The federal government is already planning a deficit of nearly $400 billion this fiscal year, and there may be another $100 billion or so in the spending pipeline.
“Deputy ministers asked about spending parameters,” John Ivison recently reported for Postmedia, “and were told there were none.”
There is no limit, apparently, to how much money the government is willing to spend.
The federal government has described its spending plan as one that would transform the economy to make it greener, fairer, and more equitable. A more accurate assessment is that it is a plan based on economic ignorance and wastefulness.
The harmful consequences of a government re-engineering the economy to make it greener were well demonstrated by Ontario’s disastrous Green Energy Act of 2009; however, the economic logic behind characterizing the federal fiscal plan as rooted in ignorance and waste actually goes back much further—three quarters of a century, in fact.
In September 1945, Friedrich A. Hayek’s famous essay, “The Use of Knowledge in Society,” was published in the American Economic Review. The main lesson from Hayek’s essay is that it is impossible—not just improbable, but impossible—for the government to have the economic information it would need to centrally plan and allocate economic resources wisely.
Economic knowledge, Hayek observed, is widely dispersed among individuals. It is impossible for the government—even assuming that all politicians and bureaucrats are perfectly well-intentioned—to gather up all the knowledge, all the data, and all the facts needed to make economic decisions.
The economy is complex. Decisions as to what goods and services should be produced and consumed next year, next week, and tomorrow, and how these goods and services should be produced, and when, and by whom, depend on more factors than can be counted.
The preferences of individual consumers, the risk tolerance of individual investors, the ability of producers to supply all the goods and services we consume, the ideas of entrepreneurs, the discoveries of researchers, and countless other pieces of economic information are ever-changing. And almost all of this economic information is held locally, and is in many cases available to only one or a few individuals.
The government cannot possibly collect and make use of all this economic data to inform its decision-making. Consequently, government decisions about how to allocate capital and labour, whether to make the economy greener or for any other reason, are invariably made without the necessary information. In other words, government spending decisions are made from a place of ignorance.

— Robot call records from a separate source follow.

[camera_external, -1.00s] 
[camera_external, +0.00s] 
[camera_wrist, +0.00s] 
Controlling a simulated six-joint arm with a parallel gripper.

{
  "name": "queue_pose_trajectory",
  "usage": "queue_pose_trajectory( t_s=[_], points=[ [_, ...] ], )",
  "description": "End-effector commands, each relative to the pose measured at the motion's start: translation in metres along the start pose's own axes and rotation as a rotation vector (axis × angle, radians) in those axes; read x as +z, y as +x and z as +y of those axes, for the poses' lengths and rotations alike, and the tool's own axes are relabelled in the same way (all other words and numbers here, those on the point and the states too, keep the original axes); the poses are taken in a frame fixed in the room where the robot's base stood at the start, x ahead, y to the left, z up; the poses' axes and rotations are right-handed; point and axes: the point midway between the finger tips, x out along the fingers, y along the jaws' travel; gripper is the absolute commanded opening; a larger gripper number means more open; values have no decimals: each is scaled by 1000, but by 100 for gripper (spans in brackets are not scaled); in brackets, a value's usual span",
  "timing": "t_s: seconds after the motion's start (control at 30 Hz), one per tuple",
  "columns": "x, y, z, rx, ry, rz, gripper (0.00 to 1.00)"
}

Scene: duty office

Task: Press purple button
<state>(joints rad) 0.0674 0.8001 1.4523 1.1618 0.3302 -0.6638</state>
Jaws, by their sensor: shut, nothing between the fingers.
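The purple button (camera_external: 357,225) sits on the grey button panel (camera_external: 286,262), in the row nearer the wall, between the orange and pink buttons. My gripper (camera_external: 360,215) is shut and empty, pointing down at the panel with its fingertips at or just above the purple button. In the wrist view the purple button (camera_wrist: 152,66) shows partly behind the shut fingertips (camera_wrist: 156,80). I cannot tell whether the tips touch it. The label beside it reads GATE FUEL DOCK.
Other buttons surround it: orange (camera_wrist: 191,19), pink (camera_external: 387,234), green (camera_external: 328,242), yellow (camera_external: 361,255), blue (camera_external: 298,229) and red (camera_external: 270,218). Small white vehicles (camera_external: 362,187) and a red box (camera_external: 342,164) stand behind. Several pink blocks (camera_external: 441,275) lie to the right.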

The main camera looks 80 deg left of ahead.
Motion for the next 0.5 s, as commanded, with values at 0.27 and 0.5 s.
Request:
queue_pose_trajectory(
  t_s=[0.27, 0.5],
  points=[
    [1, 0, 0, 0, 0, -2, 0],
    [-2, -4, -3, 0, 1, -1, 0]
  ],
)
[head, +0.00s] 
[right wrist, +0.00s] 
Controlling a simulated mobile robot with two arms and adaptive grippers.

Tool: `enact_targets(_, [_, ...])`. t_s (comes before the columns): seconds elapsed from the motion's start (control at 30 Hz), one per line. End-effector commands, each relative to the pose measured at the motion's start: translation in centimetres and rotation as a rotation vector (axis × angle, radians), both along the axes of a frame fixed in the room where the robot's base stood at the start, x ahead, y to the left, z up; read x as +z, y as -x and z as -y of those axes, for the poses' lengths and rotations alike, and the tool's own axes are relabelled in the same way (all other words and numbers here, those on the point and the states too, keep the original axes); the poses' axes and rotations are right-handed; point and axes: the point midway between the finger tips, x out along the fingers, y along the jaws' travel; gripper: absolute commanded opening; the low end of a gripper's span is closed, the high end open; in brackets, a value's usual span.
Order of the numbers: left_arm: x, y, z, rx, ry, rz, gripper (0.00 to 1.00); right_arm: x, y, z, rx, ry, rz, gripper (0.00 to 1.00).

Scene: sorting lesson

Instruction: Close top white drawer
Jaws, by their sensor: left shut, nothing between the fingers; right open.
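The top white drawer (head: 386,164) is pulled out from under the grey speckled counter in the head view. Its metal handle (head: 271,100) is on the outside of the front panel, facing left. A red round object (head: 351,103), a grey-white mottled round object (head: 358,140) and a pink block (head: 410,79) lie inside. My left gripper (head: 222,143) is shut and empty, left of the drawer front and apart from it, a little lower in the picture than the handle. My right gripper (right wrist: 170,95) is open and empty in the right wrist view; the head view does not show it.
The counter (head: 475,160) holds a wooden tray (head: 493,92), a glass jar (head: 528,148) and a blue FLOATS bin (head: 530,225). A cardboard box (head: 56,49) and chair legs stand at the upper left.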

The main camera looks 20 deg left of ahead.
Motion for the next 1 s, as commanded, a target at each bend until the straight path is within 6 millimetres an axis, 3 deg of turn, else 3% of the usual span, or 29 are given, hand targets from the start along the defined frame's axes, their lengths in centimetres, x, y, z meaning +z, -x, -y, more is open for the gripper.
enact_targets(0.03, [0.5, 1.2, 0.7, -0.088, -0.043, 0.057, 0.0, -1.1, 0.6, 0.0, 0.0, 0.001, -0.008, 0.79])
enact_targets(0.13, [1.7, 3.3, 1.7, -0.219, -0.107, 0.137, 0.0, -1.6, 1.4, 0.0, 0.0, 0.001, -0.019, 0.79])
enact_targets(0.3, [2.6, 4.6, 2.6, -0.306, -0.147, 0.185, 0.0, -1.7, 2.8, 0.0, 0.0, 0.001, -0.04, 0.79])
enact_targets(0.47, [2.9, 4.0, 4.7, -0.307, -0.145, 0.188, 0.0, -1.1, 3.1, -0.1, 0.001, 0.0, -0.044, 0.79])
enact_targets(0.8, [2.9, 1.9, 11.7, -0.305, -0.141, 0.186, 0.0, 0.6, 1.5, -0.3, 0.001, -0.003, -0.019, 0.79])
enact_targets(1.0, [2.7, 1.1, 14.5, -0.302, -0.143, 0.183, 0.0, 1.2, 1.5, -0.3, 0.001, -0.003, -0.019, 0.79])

The issue, as Hayek put it, is not about “whether planning is to be done or not. It is a dispute as to whether planning is to be done centrally, by one authority for the whole economic system, or is to be divided among many individuals.” Since economic information is divided among many individuals, economic planning and decision-making should be too.
Indeed, to substitute government spending in place of private sector activity, as the federal government wants to do on a massive scale, is to substitute the ignorance of government, which cannot amass all the necessary facts for economic decision-making, in place of the widespread knowledge dispersed among millions of private individuals.
By replacing knowledge with ignorance, the certain results of the current plans to expand government programs will be slower economic growth, more poverty, and a pile of debt for taxpayers of this and future generations.
Matthew Lau is a fellow at the Montreal Economic Institute. The views reflected in this op-ed are his own.